The performance of live migration of VM is measured by four metrics. They are as below:

• Downtime: It denotes the time period during which the VM is completely shut down.
• Total migration time: It is the time period between the start of live migration until the resource of the source host are released.
• Time-to-responsiveness: represents the time span after the resume phase has ended until the VM achieves a certain guaranteed minimal utilization.
• The amount of transferred data: It measures the amount of data received at the destination host from the different sources However, the live migration of virtual machine has other costs as well. For example, energy consumption increases during the live migration.
Moving Target Defense Strategies
Information technology systems are built to operate on static environment. This static nature gives attackers the advantage of time. That is, the attackers get ample time to study the target system. Then they can perform the attack in a good time so that they can go unnoticed. The attackers maintain back doors without being discovered for a long period of time. However, to overcome these situations, a new defense strategy has been adopted in information technology, which is regarded as Moving Target Defense (MTD). The concept came from the strategy of battle field. In case of battle field, sometimes we need to change our place so that the enemies get confused and find difficulties to attack us. Similarly, in information technology systems, if you move the target system, then it will increase the uncertainty and complexity for the attackers.

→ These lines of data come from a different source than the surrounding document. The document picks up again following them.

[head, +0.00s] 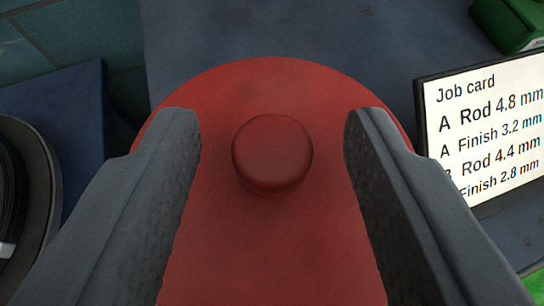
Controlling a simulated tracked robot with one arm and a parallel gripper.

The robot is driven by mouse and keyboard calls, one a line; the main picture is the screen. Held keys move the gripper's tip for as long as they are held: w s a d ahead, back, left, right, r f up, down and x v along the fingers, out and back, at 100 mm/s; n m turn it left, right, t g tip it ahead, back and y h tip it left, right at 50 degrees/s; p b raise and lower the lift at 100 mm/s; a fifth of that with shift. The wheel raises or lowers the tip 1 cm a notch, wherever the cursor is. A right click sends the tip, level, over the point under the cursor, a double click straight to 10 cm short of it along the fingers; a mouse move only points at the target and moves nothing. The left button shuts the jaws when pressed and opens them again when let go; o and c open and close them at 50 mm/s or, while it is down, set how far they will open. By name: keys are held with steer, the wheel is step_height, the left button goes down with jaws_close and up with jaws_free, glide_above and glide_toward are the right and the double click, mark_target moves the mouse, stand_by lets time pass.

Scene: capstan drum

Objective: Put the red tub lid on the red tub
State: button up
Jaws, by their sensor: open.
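The red tub lid (270,235) fills the middle of the head view. It is a round red disc with a short round knob (271,153) at its centre. My gripper (272,130) is open, with one grey finger on each side of the knob. There is a clear gap between the knob and each finger. The fingers cover the left and right parts of the lid. I cannot tell whether the lid lies on a tub or on the surface, and no red tub is clearly visible.
A job card (490,125) in a dark frame stands close on the right. A green object (510,22) is at the top right. A dark round reel-like thing (22,200) and a blue block (75,110) are on the left. The blue-grey surface (290,30) behind the lid is clear.

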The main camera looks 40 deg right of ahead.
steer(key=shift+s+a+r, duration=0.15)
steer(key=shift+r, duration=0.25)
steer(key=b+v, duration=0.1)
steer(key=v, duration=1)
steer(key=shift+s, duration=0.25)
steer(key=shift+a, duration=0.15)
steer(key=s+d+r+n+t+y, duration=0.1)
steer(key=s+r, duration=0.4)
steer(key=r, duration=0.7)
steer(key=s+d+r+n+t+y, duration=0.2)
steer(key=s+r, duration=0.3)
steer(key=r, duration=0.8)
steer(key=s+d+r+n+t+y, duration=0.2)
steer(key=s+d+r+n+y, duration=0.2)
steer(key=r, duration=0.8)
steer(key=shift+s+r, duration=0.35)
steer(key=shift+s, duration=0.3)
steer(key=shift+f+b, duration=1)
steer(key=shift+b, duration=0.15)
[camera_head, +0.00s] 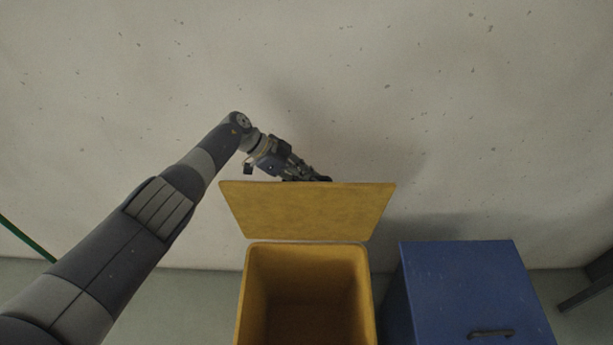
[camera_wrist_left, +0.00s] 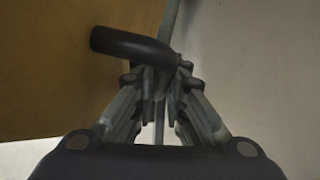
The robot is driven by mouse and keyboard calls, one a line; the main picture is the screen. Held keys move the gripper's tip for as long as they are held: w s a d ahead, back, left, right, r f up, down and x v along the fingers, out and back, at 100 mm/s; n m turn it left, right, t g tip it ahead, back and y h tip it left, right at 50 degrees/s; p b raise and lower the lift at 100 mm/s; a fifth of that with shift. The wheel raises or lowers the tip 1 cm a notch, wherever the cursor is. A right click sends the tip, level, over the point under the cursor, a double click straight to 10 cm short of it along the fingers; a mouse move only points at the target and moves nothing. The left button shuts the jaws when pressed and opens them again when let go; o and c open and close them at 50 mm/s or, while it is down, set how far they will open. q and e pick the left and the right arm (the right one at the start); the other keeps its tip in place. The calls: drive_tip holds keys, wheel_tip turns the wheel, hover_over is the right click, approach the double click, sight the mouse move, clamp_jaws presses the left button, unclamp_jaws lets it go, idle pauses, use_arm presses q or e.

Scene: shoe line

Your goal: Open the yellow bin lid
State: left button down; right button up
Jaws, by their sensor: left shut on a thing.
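The yellow bin (camera_head: 365,290) stands open in the head view, its dark inside showing. Its yellow lid (camera_head: 307,208) is raised and stands up at the bin's back edge, inner face towards me. My left gripper (camera_head: 322,179) is behind the lid's top edge, its fingertips partly hidden. In the left wrist view, the lid (camera_wrist_left: 50,70) fills the left side. A dark handle (camera_wrist_left: 130,44) sticks out from it, and my left gripper's fingers (camera_wrist_left: 160,85) are shut on the handle's end. My right gripper is not in view.
A blue bin (camera_head: 455,280) with a closed lid and dark handle stands to the right of the yellow one. A pale speckled wall (camera_head: 450,110) rises close behind the bins. A green bar (camera_head: 25,240) shows at the left, and a dark object (camera_head: 590,285) at the right edge.

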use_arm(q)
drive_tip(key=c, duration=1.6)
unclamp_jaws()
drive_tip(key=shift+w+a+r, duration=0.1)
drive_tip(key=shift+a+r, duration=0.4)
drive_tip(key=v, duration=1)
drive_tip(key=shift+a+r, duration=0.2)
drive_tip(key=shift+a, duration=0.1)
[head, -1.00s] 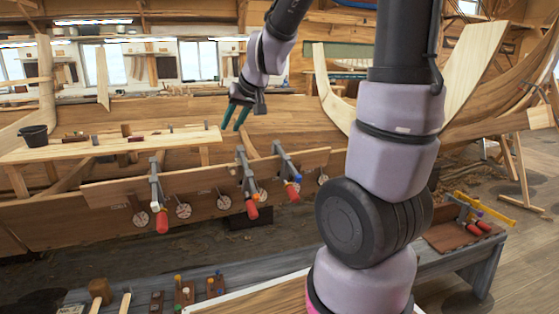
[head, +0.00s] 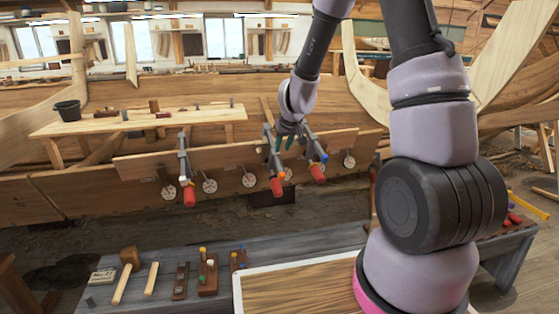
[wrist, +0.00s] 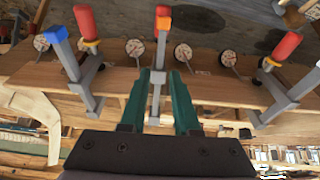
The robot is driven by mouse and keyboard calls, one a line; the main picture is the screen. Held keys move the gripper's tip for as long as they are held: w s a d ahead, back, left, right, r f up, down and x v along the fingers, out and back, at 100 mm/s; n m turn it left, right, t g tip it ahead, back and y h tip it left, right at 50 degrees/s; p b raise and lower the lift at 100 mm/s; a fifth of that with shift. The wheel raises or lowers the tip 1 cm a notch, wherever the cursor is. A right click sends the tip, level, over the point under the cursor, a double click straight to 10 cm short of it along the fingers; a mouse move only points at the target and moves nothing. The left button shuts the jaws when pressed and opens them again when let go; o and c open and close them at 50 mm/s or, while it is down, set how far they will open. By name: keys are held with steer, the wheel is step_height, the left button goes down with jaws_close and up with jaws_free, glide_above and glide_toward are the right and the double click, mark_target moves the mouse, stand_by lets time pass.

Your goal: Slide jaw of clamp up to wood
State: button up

Different techniques and strategies are applied in moving target defense [7]. Some of them are discussed below:

• Software-based Diversification: Software diversification indicates addition or deletion of non-critical functionalities in the software. This technique will eliminate the vulnerabilities or limit their exposures. Input validation and rectification is also regarded as the diversification of software.

• Runtime-based Diversification: Many defense techniques mitigate attacks via introducing diversification in runtime environments. Address Space Layout Randomization (ASLR) is a widely known example of Runtime-based Diversification techniques. In ASLR, the addresses of code, data, stack and heap are assigned randomly. This randomization will make the attackers difficult to go to their desired address.

• Communication Diversification: This technique is mainly for combatting the network related attacks. For example, changing the database schema or changing the database table title would make attacks difficult for the attackers. Again, changing the IP address of the target system and changing the port number and then share the changed IP address and port number will also make attacks difficult for the attackers. The attackers will not be able to scan or exploit the systems easily.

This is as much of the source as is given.